Tenant acknowledges that late payment by Tenant to Owner of the fixed
minimum rent will cause Owner to incur costs not contemplated by this Lease,
the exact amount of such costs being extremely difficult and impracticable to
fix. Such costs include, without limitation, processing and accounting
charges, and late charges that may be imposed on Owner by the terms of any
encumbrance and note secured by any encumbrance covering the leased Premises.
Therefore, if any installment of rent due from Tenant is not received by Owner
by the 10TH day of each and every month, Tenant shall pay to Owner an
additional sum of FIVE PERCENT (5%) of the overdue minimum as a surcharge. The
parties agree that this surcharge represents a fair and reasonable estimate of
the costs that Owner will incur by reason of late payment by Tenant.
Acceptance of any surcharge shall not constitute a waiver of Tenant's default
with respect to the overdue amount, or prevent Owner from exercising any of the
other rights and remedies available to Owner.

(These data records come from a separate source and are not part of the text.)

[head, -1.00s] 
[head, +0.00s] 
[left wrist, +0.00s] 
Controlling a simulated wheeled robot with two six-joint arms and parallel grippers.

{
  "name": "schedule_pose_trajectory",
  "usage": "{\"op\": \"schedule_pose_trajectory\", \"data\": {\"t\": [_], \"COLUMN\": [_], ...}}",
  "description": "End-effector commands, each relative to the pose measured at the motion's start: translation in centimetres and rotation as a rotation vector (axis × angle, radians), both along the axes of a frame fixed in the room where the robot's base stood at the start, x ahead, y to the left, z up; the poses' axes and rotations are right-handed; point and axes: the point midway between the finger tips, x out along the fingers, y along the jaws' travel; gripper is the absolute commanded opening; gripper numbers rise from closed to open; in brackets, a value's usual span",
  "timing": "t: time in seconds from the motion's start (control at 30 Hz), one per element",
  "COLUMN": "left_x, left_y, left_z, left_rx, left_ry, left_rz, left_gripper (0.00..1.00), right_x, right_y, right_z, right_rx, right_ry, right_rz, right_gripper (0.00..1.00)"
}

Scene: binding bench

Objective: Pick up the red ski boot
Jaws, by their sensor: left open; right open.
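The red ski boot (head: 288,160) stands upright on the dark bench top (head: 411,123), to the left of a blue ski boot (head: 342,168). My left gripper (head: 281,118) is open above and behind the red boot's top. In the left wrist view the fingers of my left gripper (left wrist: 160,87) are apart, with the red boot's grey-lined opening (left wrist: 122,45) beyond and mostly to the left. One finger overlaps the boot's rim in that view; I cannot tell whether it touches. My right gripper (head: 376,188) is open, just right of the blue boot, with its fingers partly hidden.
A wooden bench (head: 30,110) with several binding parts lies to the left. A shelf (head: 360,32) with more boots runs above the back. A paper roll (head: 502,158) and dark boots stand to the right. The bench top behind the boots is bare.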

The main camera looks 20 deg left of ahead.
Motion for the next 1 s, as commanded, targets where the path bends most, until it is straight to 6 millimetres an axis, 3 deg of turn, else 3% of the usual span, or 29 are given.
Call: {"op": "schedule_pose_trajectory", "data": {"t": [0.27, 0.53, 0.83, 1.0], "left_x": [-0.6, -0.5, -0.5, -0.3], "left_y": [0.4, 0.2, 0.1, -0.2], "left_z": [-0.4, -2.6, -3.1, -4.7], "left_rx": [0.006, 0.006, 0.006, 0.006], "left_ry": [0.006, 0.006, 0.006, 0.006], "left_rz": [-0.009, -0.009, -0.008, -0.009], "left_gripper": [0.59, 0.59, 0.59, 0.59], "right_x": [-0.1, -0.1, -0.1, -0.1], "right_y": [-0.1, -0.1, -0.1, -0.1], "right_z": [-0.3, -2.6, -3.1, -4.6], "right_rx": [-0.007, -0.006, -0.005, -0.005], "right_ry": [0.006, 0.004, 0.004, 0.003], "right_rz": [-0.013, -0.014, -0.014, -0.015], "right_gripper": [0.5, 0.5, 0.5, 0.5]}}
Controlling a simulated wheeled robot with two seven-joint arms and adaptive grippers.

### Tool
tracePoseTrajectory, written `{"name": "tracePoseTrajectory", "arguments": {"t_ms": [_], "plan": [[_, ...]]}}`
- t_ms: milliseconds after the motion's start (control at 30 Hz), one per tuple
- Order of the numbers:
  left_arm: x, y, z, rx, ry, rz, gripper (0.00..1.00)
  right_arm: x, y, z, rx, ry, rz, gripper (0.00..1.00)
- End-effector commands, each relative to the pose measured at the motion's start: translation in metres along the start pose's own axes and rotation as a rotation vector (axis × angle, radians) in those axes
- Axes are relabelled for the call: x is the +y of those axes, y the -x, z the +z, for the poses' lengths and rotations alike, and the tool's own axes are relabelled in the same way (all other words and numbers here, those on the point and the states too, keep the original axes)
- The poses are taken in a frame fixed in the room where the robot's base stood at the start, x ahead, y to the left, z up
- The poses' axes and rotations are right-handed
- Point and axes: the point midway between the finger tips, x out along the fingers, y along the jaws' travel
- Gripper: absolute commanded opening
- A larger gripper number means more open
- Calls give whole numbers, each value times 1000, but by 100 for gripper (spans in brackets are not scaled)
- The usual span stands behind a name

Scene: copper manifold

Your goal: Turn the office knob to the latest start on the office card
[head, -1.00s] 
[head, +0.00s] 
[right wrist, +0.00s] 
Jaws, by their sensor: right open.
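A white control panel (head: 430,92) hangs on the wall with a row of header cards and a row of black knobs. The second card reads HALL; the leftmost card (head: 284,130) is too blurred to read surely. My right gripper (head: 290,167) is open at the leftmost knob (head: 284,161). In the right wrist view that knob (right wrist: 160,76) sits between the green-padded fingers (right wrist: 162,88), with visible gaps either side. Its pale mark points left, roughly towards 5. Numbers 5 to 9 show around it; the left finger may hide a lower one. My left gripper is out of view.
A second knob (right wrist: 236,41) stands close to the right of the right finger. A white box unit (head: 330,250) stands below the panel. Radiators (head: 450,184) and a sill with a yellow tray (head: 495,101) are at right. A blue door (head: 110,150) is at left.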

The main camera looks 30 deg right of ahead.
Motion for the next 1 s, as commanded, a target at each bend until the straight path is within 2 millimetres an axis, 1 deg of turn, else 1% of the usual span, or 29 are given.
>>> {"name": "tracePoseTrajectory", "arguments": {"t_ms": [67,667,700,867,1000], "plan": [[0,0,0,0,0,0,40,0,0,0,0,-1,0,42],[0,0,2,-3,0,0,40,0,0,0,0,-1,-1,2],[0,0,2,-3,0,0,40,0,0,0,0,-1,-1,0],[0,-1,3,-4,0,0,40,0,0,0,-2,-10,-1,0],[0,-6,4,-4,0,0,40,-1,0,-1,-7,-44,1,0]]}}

4. BUSINESS PURPOSE. [The Premises are to be used for conducting therein
a SECURITIES SALES and for no other business or purpose without the prior
written consent of the Owner.]
TENANT SHALL USE AND OCCUPY THE PREMISES FOR TENANT'S AND TENANT'S
PERMITTED OCCUPANTS' EXECUTIVE, ADMINISTRATIVE, ACCOUNTING, PURCHASING, SALES
AND GENERAL OFFICES AND FOR ANY OTHER LAWFUL OFFICE USE INCIDENTAL TO THE
PRINCIPAL USE OF THE PREMISES AS A SECURITIES BROKER-DEALER AND FOR NO OTHER
PURPOSE.
5. ASSIGNMENT. Tenant may not assign this Lease nor sublet the Premises
nor any part thereof without the prior written approval of Owner. If Owner
should once approve an assignment or subletting, Owner shall not be barred from
thereafter refusing to consent to any further assignment or to subletting.
Owner shall not unreasonably withhold consent to assignment or to subletting.
NOTWITHSTANDING THE FOREGOING, NOTHING IN THIS XXXXXXXXX XX. 0 XXXXX XX
CONSTRUED TO PROHIBIT TENANT FROM LICENSING SPACE IN THE PREMISES TO SECURITIES
BROKERS FOR THE CONDUCT OF TENANT'S BUSINESS.
6. SERVICES AND UTILITIES. As long as Tenant is not in default hereunder,
Owner shall furnish customary janitor service, electricity for lighting and
operation of [low power usage office machines] OFFICE MACHINES CUSTOMARILY USED
IN THE OPERATION OF A BROKER-DEALER, heat, normal office air conditioning and
elevator service, when they are reasonably necessary during the ordinary
business hours of the building. Owner shall not be liable for any loss or damage
caused or resulting from such services or utilities or any variation,
interruption or failure thereof due to any cause whatsoever. No temporary
interruption or failure of any such service or utility incident to the making of
repairs, alterations, or improvements, UNLESS SUCH INTERRUPTION OR FAILURE SHALL
CONTINUE FOR LONGER THAN SEVEN (7) DAYS AND IS THE PRODUCT OF OWNER'S
NEGLIGENCE, or due to accident or strike or other condition reasonably beyond
Owner's control shall be deemed as an eviction of Tenant or relieve Tenant from
any of its obligations hereunder.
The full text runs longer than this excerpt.